Most software engineers usually have a solid foundation of knowledge as it relates to object-oriented programming and general computer science topics. However, there are few pieces of advice I give candidates prior to their onsite interviews to help them stand out. Here are a few pointers:
1. Understand the products or services
During a technical phone interview, to a certain extent you can get away with limited knowledge of the products or services associated with the role. But during an onsite interview, it is usually pretty easy for us to determine how much pre-interview research you have done. Investigate. You want to be able to talk about the challenges the team is facing and how you can help overcome them. Being prepared sends the message that you are interested what in the company/team does, the challenges they face, and technology as a whole.

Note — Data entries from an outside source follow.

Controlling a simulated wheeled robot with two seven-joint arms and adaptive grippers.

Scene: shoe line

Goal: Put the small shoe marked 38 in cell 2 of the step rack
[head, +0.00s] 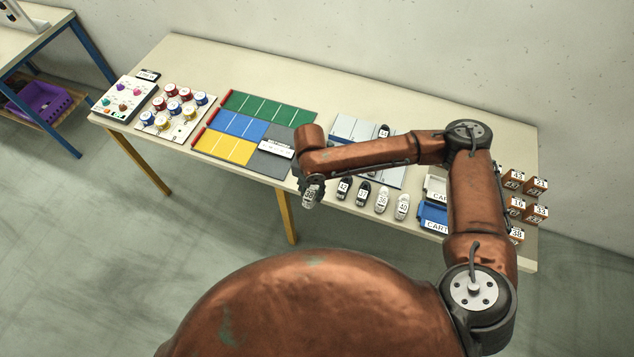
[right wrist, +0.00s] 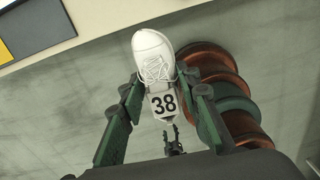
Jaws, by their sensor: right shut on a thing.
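In the head view the shoe (head: 309,196) hangs below my right gripper (head: 312,186), off the table's front edge. A pale grey-blue rack (head: 345,127), which looks like the step rack, stands behind my right arm. A dark shoe (head: 384,131) with a label stands on it. My arm hides part of the rack, and its cell numbers cannot be read. A small dark claw low in the right wrist view may be my left gripper (right wrist: 173,143); its state is unclear.
Several labelled dark and white shoes (head: 382,199) stand in a row along the front edge. A board with green, blue, yellow and grey fields (head: 265,104) lies to the left. Cart trays (head: 434,214) and small numbered boxes (head: 515,176) are at the right.

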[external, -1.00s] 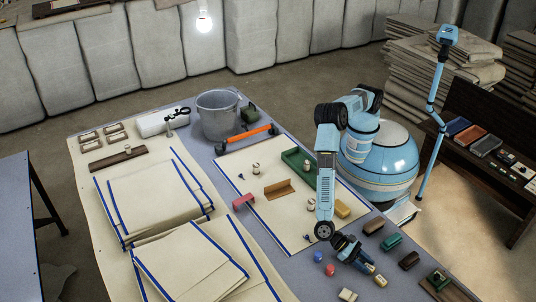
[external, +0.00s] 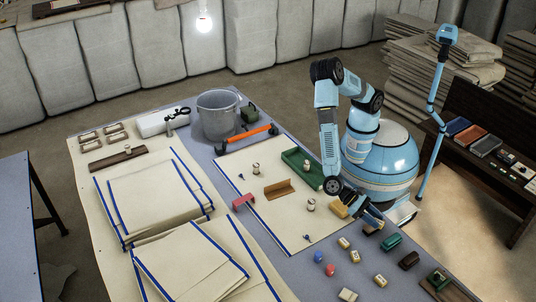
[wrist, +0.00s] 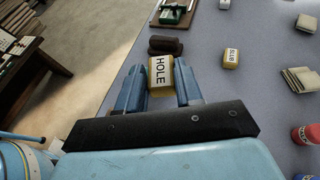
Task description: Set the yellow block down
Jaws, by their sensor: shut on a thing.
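The yellow block (wrist: 161,74) has a white top label reading HOLE. In the wrist view it sits between the two blue fingers of my gripper (wrist: 159,82), which is shut on it. The block appears upright with its label facing the camera. In the external view my gripper (external: 372,221) is low over the table's right side, near the robot base, and mostly hides the block. I cannot tell whether the block touches the table (wrist: 205,70).
A dark brown block (wrist: 166,45) lies just beyond the held block. A yellow block labelled SLIT (wrist: 231,58) and a red spool (wrist: 305,135) are to the right.

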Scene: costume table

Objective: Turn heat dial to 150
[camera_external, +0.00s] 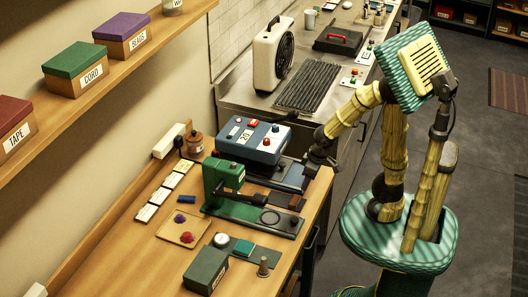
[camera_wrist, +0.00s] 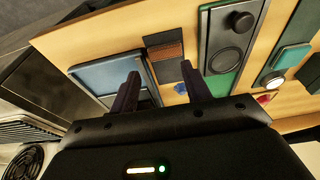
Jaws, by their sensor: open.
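The blue box (camera_external: 252,143) stands on the wooden table with a white label reading what looks like 20, a red button and other small knobs on top. I cannot tell which of these is the heat dial. My gripper (camera_external: 308,178) is just right of the blue box, over the table's right edge. In the wrist view my gripper (camera_wrist: 160,80) has its two dark fingers apart with nothing between them. A blue panel (camera_wrist: 103,72) lies beyond the left finger there. No dial shows clearly in the wrist view.
A green press (camera_external: 224,180) stands in front of the blue box, close to my gripper. A dark green box (camera_external: 206,270) and a tray (camera_external: 182,238) with small knobs are nearer the front. A metal counter (camera_external: 240,98) with a fan (camera_external: 273,62) lies behind.

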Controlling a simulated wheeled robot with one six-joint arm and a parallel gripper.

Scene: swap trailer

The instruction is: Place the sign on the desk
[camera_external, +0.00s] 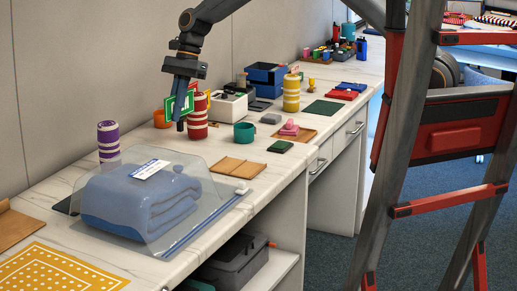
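The sign (188,104) is a small panel with green and white faces and some red at its edge. It is at the left-middle of the external view, at my gripper (181,121), which points down over the marble-topped desk (225,158). The dark fingers cross in front of the sign and appear shut on it; they hide part of it. The sign looks raised above the desk top, in front of or beside a red-and-white striped canister (196,125). The exact gap to the desk is hard to tell.
A purple striped canister (108,140) and a teal mug (244,133) stand nearby. A clear bag with a folded blue blanket (135,205) lies in front. A yellow striped canister (291,93) and blue box (266,78) stand farther back. A ladder (412,115) rises at right.

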2. Brush up on computer science fundamentals
Whether you’re interviewing for an SDE or an SDET role, computer science fundamentals play a big role in what you do on a daily basis. It may have been some time since you last thought about or worked with some of the concepts you will be challenged with here at Microsoft. Brush up on common computer science fundamentals such as algorithms and data structures.
Here are a few recommended resources:
- Box, Don. Essential.NET, Volume I: The Common Language Runtime. Addison-Wesley Professional, 2003.

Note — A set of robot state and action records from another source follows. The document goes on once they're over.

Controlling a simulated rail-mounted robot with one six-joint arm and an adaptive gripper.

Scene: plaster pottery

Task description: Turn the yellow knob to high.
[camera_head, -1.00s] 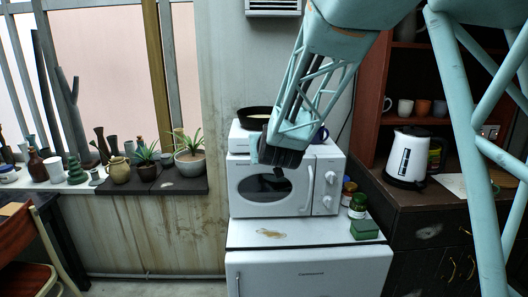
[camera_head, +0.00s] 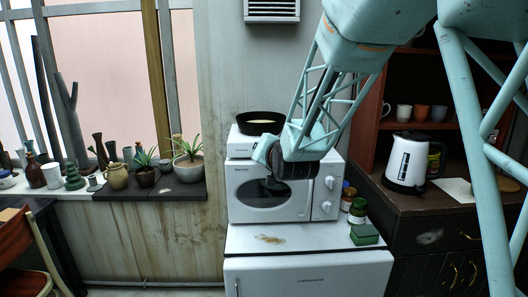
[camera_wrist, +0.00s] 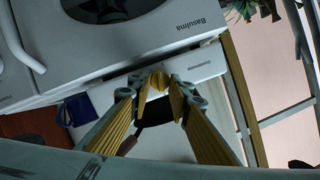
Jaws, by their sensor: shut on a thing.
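The white hot plate (camera_head: 240,143) stands on top of the white microwave and bears a dark pan (camera_head: 262,117). In the wrist view its front panel (camera_wrist: 203,62) shows at an angle. The yellow knob (camera_wrist: 158,79) is on that panel, between the tips of my yellow fingers. My gripper (camera_wrist: 159,86) is shut on the knob, with a fingertip on each side. In the head view my wrist hides the knob and my fingers. I cannot tell from the frames which setting the knob points to.
The microwave (camera_head: 250,208) is just below the hot plate, close to my wrist. A blue mug (camera_wrist: 75,108) stands beside the hot plate. Jars and a green box (camera_head: 364,234) stand on the fridge top at right. A kettle (camera_head: 408,162) is on the dark cabinet further right.

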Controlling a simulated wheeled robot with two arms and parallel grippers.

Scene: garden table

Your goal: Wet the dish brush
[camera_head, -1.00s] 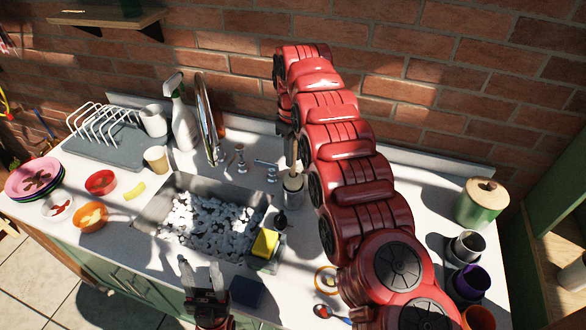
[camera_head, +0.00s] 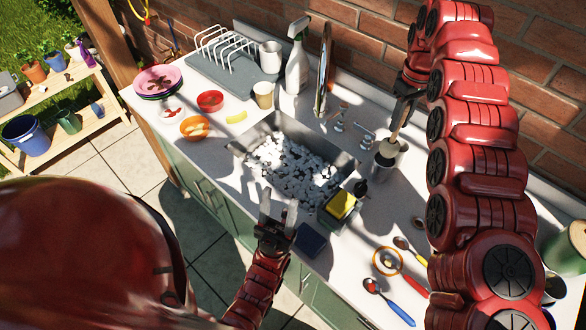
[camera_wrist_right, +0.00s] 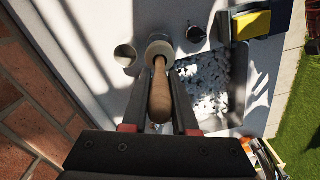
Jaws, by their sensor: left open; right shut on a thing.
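The dish brush has a wooden handle (camera_head: 402,117) and a round pale head (camera_head: 389,147). In the right wrist view the handle (camera_wrist_right: 160,92) lies between the fingers, and the head (camera_wrist_right: 160,48) shows beside the cup's round opening (camera_wrist_right: 125,54). The sink (camera_head: 348,160) is left of the brush, filled with white lumps. A tall metal faucet (camera_head: 323,72) stands behind it. My left gripper (camera_head: 277,212) is open and empty near the sink's front edge.
A yellow sponge (camera_head: 341,204) sits in a holder at the sink's right corner. Tap handles (camera_head: 366,137) and a spray bottle (camera_head: 297,60) stand behind the sink. Spoons (camera_head: 388,300) lie at the front right.

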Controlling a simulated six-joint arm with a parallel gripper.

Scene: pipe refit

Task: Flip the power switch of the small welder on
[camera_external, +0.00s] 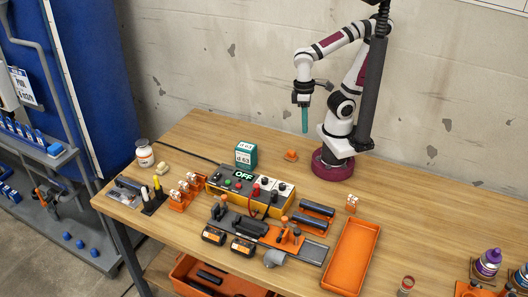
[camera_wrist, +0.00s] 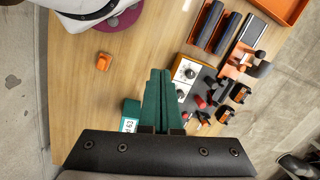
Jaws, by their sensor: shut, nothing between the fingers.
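The small welder (camera_external: 272,202) is a low yellow-orange box with a grey top panel in the middle of the table. Its lit display (camera_external: 243,175) reads OFF. Small green and red controls, knobs and dark and red plugs sit on its panel; I cannot tell which is the power switch. My gripper (camera_external: 305,131) points down, its teal fingers shut and empty, well above the table behind and right of the welder. In the wrist view, the shut fingers (camera_wrist: 160,72) cover part of the view beside the welder (camera_wrist: 184,68), whose dials show.
A teal box marked d 63 (camera_external: 246,155) stands just behind the welder. A small orange part (camera_external: 290,155) lies behind it to the right. Clamps and black tools (camera_external: 250,226) crowd its front. An orange tray (camera_external: 352,255) lies at right; the table's right side has free room.

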- Brooks, Fredrick. The Mythical Man-Month: Essays on Software Engineering. Addison-Wesley Professional, 1995.
- Cormen, T.H., Leiserson, C.E., Reivert, R.L., Stein, Cliff, eds. Introduction to Algorithms. McGraw-Hill, 1990.

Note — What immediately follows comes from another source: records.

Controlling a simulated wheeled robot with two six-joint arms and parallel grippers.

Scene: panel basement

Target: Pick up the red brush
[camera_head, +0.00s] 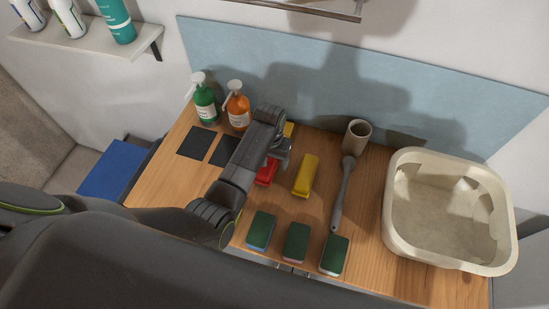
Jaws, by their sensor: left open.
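The red brush (267,172) lies on the wooden counter (362,235), left of a yellow brush (306,175). My left arm covers part of it. My left gripper (281,153) is open and sits at the far end of the red brush, seen from above. I cannot tell whether its fingers are touching or around the brush. A second yellow piece (289,129) shows just beyond the gripper. My right gripper is not in view.
Green (205,103) and orange (237,109) pump bottles stand at the back left near two dark squares (196,142). Several green-topped sponges (297,241) line the front edge. A grey long-handled brush (343,192), a beige cup (356,136) and a cream basin (398,240) are right.

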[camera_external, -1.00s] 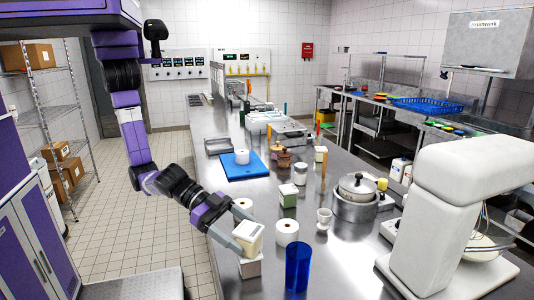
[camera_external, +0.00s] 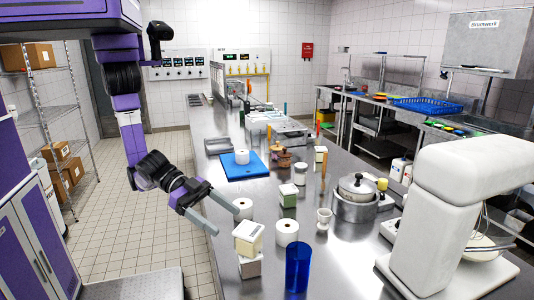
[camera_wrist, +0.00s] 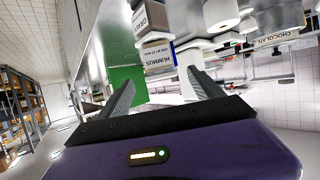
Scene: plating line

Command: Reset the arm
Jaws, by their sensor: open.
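My gripper (camera_external: 228,219) is open and empty in the external view. It hangs over the left edge of the steel counter, to the upper left of a pale box (camera_external: 247,236).
White rolls (camera_external: 286,232) and a blue cup (camera_external: 298,266) stand close to the stacked boxes. A pot (camera_external: 356,197) and a large white mixer (camera_external: 455,205) stand at the right. A blue board (camera_external: 236,172) lies farther back. The tiled floor left of the counter is clear.

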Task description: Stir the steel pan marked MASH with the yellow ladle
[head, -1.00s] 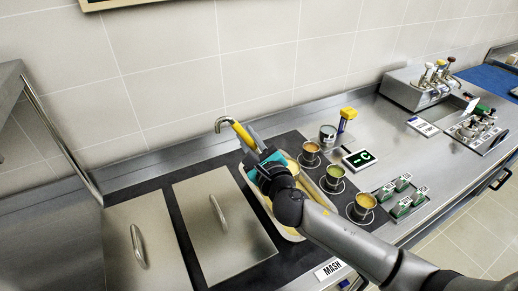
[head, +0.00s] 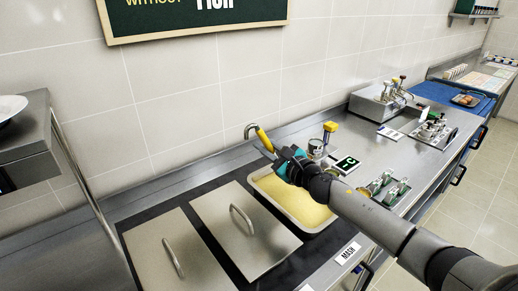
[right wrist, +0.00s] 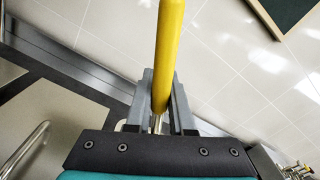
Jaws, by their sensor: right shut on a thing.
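The steel pan (head: 309,230) holds smooth yellow mash (head: 295,205). It sits in the dark counter strip, with the MASH label (head: 347,252) in front of it. My right gripper (head: 278,154) is above the pan's far side, shut on the yellow ladle (head: 263,139). The ladle's hooked steel end points up and to the left. In the right wrist view the yellow handle (right wrist: 169,50) rises from between the fingers (right wrist: 160,108). The ladle's lower end is hidden, so I cannot tell whether it touches the mash. My left gripper is out of view.
Two steel lids (head: 247,232) with bar handles cover the wells left of the pan. A small yellow-topped item (head: 330,127), a display (head: 346,165) and green-and-steel holders (head: 390,190) stand to the right. A steel shelf (head: 30,130) juts in at the left.

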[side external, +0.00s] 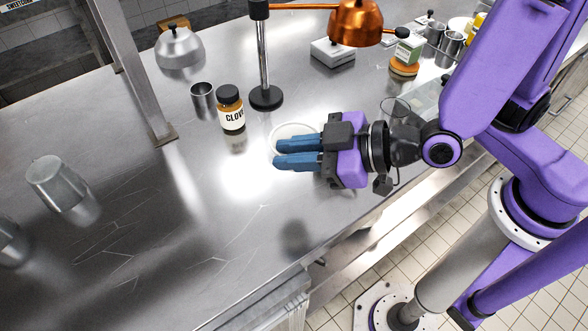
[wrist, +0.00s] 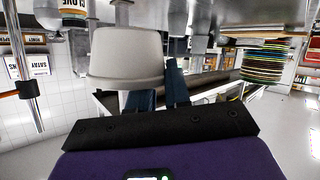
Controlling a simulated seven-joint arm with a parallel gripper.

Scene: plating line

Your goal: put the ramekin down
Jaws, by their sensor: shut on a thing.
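The ramekin is a pale, off-white cup; it shows large in the wrist view (wrist: 126,55) at the blue fingers of my gripper (wrist: 160,88). In the side external view only part of the ramekin (side external: 284,131) shows, as a pale rounded shape behind the fingers. My gripper (side external: 277,155) reaches in from the right, lies level and is shut on the ramekin. A dark reflection lies on the steel counter (side external: 190,245) below it, and my gripper looks to be above the surface. The ramekin's underside is hidden in the side external view.
A clove jar (side external: 231,112), a metal cup (side external: 203,96) and a heat lamp's round base (side external: 266,98) stand beyond the fingers. A clear glass (side external: 394,108) is behind my wrist. An upturned metal cup (side external: 58,183) stands far left. The counter's front middle is bare.

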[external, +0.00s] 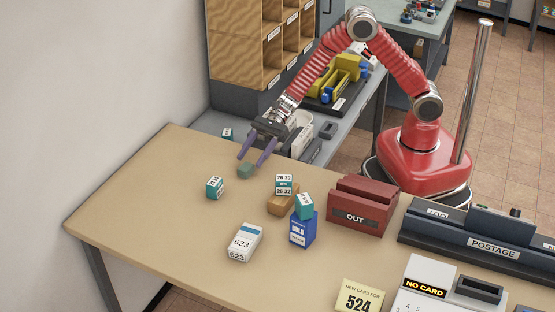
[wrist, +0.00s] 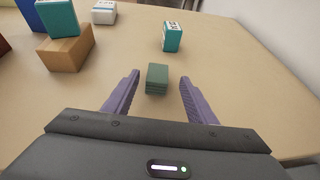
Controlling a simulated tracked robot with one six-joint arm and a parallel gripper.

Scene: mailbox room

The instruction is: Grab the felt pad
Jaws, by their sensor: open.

- Howard, Michael, LeBlanc, David, eds. Writing Secure Code. Microsoft Press, 2001.
- Maguire, Steve. Writing Solid Code: Microsoft’s Techniques for Developing Bug-Free C Programs. Microsoft Press, 1993.
3. Show passion
This isn’t limited to development interviews, nor is it only applicable to interviews at Microsoft. Having passion for what you do as a professional, both in a potential role at Microsoft and around technology in general (not just Microsoft products) goes a long way. We only have five to eight hours of meeting with you to try to determine your level of technical competencies—and potential. We want to see that you would be excited and willing to work to improve in any areas where you may be deficient, and that you have an insatiable desire to continue learning.
4. Test Aptitude (SDET)
One of the things we look for in a candidate is what we refer to as “test aptitude.” For most developers, there are obvious test cases they can come up with in almost any scenario. However, the candidates who usually make the cut and move on to the next round of interviews are those who display creativity and diligence. As an SDET, you cannot make assumptions that something will work because it’s a given. Even if you think there is a 99.9 percent chance that something will work, you still need to test it to make sure. Just like the saying, “There is no such thing as a stupid question,” the same can go for testing: There is no such thing as a stupid test case.
Most of the advice I provided can be applied to both development and non-development roles. I hope this post can help you nail your upcoming interview at Microsoft.